Stars: Voices: James McAvoy, Bill Nighy, Jim Broadbent, Hugh Laurie, Ashley Jensen, Imelda Staunton, Ramona Marquez, Andy Serkis, Joan Cusack, Robbie Coltrane, Dominic West, Sanjeev Bhaskar, Jane Horrocks, Michael Palin, Rhys Darby, Miggie Donahoe, Justin Bieber

Director: Sarah Smith

Another winner from Wallace and Gromit's Aardman stable, incredibly detailed and almost too busy (it takes a while to get used to the freneticism), but dazzlingly bright, heart-warming, funny and very much all of a piece.

At the North Pole, it's all systems go on Christmas Eve, as Santa's oldest son Steve (Laurie) supervises thousands of elves in a worldwide operation, with Santa's red spaceship setting out to deliver millions of presents to children.

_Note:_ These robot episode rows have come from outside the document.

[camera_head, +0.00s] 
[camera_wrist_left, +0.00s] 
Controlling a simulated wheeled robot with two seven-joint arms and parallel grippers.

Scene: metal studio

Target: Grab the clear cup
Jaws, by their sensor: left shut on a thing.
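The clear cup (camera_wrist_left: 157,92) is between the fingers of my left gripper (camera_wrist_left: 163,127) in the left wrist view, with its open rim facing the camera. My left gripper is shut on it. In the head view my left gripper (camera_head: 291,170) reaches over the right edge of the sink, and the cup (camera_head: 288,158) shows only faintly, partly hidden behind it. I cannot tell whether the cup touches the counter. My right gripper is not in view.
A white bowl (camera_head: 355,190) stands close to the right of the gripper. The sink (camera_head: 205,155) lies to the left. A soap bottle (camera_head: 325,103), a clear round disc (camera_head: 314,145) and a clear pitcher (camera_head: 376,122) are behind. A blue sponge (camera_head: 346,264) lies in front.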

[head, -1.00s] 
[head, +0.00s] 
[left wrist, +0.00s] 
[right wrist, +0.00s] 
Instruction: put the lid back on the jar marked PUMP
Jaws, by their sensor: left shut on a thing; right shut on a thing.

Ageing Santa (Broadbent), alias Malcolm Christmas, is pretty much a (rather bewildered) figurehead, while younger son Arthur (McAvoy), a blundering bungler, is relegated to reading all the kids' letters to Father Christmas. He's particularly taken by one from Gwen (Outnumbered's Marquez) in Cornwall, who wants a glitzy pink bicycle.

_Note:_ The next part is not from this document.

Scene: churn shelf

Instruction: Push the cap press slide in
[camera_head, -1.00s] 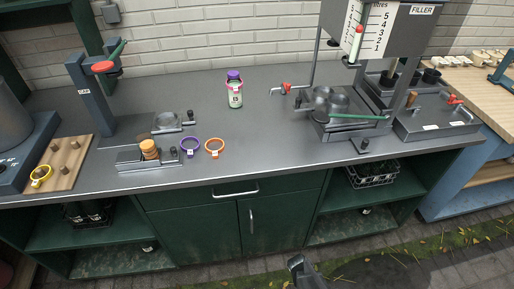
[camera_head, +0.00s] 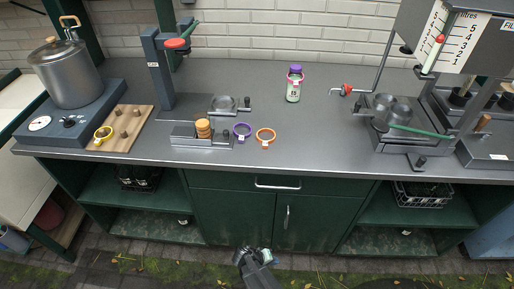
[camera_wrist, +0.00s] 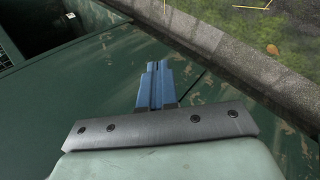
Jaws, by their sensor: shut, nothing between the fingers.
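My gripper (camera_head: 257,258) is low in front of the cabinet doors, below the counter and well away from the press. In the wrist view its blue fingers (camera_wrist: 155,85) are together and empty, in front of green cabinet panels.
A grey holder (camera_head: 205,139) with a stack of orange caps sits before the press. Purple (camera_head: 242,131) and orange (camera_head: 265,138) rings lie beside it. A purple-capped bottle (camera_head: 294,86) stands behind. The pot (camera_head: 68,75) is left, the filler (camera_head: 400,115) right.

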Everything goes like clockwork, apart from one glitch, when Santa is nearly seen and heard by a 'waker', only his head preventing an 'Old MacDonald's Farm' toy from working ('risk of mooing' warms the North Pole computer, '98 per cent.'

But, just as the exhausted elves launch into shutdown mode, the unthinkable occurs: an undelivered present is discovered, And it's Gwen's bike.

Steve insists that one doesn't matter, but Arthur is determined to deliver it, and finds an unexpected ally in long-retired GrandSanta (a cackling Nighy), who gets his old sled, Eve, and eight reindeer (he can't remember all their names) out of mothballs and sets out with Arthur, a stowaway wrapping elf (Jensen) and a retired reindeer on an epic trip through the skies towards Cornwall. Accidental stops in Africa and Mexico soon make this a race against time.

It all sags a bit in the middle, but the pace is generally frantic, the animation brings real personality to the characters, and the incidental jokes are too numerous to keep track of.

David Quinlan

UK 2011. UK Distributor: Sony (Aardman). Colour by deluxe.
96 minutes. Widescreen. UK certificate: U.

Guidance ratings (out of 3): Sex/nudity 0, Violence/Horror 0, Drugs 0, Swearing 0.